Researchers at the University of Glasgow have teamed with arts and sustainability charity Creative Carbon Scotland to launch an initiative that aims to unite Glasgow’s UNESCO City of Music identity with the city’s ambition to become net zero by 2030.

The Towards A Just And Green Music City initiative has won the backing of many of the city’s music businesses and organisations including DF Concerts & Events and the SEC’s OVO Hydro – which became the first arena worldwide to gain A Greener Arena accreditation.

The team behind the initiative said the aim is to identify what Glasgow’s music sector needs to thrive in the future, co-design projects to support the sector’s shared needs, and investigate the role music and culture can play in a broader environmental transition.

A website has been launched, which hosts resources and guidance for stakeholders including musicians, venues, music ensembles, policymakers, and researchers, environmental organisations, and fans. It also contains a directory of music businesses in the city and a map showing more than 200 spaces for live music in Glasgow.

Matt Brennan, professor of popular music at the University of Glasgow, said, “We know there is appetite from other music cities to better understand how music and culture can be leveraged to address the climate crisis, and we’re excited to share a vision of what this might look like in practice.

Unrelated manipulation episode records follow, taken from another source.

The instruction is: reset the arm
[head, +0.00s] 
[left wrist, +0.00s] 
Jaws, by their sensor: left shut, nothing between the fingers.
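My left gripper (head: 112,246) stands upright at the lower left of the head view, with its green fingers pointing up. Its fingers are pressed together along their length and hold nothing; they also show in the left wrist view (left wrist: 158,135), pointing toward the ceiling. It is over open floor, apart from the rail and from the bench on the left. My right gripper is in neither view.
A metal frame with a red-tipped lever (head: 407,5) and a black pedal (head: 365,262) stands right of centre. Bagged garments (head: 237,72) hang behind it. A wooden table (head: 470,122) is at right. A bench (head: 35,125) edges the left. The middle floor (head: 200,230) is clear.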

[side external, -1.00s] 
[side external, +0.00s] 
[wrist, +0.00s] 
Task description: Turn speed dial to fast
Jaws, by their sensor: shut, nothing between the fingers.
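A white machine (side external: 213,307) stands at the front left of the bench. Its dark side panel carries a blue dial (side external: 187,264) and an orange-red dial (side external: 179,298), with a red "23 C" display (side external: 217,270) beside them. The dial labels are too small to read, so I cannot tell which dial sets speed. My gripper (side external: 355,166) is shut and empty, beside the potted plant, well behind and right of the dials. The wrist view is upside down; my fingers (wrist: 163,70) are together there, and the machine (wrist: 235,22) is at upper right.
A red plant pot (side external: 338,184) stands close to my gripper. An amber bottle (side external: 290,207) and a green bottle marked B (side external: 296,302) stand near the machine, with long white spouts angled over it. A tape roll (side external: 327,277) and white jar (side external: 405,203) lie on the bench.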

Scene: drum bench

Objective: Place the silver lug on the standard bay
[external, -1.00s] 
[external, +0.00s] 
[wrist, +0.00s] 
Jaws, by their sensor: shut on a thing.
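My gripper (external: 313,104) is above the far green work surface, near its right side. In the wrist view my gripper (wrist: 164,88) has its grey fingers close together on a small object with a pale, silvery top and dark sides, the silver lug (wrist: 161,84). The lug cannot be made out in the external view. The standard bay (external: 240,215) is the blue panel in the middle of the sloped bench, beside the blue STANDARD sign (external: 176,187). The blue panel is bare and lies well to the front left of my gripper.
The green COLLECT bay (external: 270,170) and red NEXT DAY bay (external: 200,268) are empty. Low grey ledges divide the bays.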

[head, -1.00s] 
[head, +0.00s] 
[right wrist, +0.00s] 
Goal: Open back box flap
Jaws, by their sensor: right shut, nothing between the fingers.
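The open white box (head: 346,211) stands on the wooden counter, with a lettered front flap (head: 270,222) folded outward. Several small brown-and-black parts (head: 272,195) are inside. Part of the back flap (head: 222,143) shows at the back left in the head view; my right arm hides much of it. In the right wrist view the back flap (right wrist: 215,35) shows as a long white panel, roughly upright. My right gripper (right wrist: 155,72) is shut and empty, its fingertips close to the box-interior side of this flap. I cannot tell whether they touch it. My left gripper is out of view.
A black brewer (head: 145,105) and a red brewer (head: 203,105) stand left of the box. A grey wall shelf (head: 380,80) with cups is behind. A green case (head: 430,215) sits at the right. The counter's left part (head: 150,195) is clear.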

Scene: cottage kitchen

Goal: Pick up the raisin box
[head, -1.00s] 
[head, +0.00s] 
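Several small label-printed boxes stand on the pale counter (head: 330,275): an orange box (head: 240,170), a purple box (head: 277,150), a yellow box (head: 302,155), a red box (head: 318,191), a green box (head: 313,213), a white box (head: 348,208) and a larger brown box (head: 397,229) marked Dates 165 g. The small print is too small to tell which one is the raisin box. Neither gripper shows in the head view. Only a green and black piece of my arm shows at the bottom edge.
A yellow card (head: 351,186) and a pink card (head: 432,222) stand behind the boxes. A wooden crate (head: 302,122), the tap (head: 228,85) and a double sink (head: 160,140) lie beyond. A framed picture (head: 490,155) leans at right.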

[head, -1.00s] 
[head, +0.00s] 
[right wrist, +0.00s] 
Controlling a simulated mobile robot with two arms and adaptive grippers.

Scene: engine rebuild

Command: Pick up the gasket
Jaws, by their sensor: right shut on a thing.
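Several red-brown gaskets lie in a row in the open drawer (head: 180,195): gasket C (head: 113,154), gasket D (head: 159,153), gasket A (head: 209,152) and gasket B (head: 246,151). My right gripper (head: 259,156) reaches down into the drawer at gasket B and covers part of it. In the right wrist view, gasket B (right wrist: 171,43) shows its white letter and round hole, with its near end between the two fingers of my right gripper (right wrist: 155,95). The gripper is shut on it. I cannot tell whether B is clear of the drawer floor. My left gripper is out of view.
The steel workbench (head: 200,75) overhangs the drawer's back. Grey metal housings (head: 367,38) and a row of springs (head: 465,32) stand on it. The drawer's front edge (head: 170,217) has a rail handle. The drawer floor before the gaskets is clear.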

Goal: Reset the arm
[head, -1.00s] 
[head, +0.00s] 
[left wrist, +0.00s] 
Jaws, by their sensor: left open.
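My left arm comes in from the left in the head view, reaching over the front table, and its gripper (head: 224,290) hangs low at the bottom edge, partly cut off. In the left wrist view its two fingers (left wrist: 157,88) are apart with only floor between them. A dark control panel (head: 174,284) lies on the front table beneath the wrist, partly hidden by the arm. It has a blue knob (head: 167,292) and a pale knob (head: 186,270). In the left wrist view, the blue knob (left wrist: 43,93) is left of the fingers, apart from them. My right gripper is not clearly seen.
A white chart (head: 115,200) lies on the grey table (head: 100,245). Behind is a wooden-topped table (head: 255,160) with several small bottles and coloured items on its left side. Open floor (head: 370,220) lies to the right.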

“We’ve been lucky to have the feedback and participation of many of the city’s key music organisations including DF Concerts and Events, 432 Presents, the SEC Hydro, SWG3, Celtic Connections and Glasgow Life. We’ve also had input from grassroots venues like St Luke’s, the Rum Shack, and the Glad Café, as well as local labels and shops like Last Night From Glasgow, Monorail, and many others. We are now putting out a call to other interested music stakeholders – either within Glasgow or those from other cities hoping to do similar work – to get involved in the initiative via the contact form on the website.”

DF Concerts & Events CEO Geoff Ellis said, “In 2023, we asked fans, staff and contractors to ‘Play Your Part’ in taking climate action at our events. This campaign encouraged circular fashion, use of public transport and active travel, the use of reusable water bottles, plant-based eating and composting. Next year, we will be continuing on our decarbonisation journey, enhancing our data collection in food and transport whilst expanding our ongoing investment in 100% HVO biofuel with trials of power technologies. Collaboration is key to a thriving Glasgow music scene and we are happy to support this initiative as part of our ongoing commitment to meaningful change in the city.”

Scottish Event Campus director of Live Entertainment Debbie McWilliams said, “We are committed to sustainability, as evidenced by Glasgow’s OVO Hydro becoming the world’s first arena to achieve A Greener Arena (AGA) certification for its commitment to sustainability earlier this year. Our ambition to become net zero by 2030 aligns with the broader ambition of the city of Glasgow to do the same, and we are therefore happy to see this initiative showing what role the city’s music sector can play in this goal.”

Andrew Fleming-Brown, MD of Glasgow’s SWG3 venue, said, “We are happy to be involved in this new collaboration, which aligns with our own plan to become a net zero venue. In 2024 we are aiming to implement an Active Travel Initiative for SWG3, and that’s a goal that requires support from the city’s policymakers. The Just and Green Music City initiative is a good step towards realising that wider collaboration and cooperation.”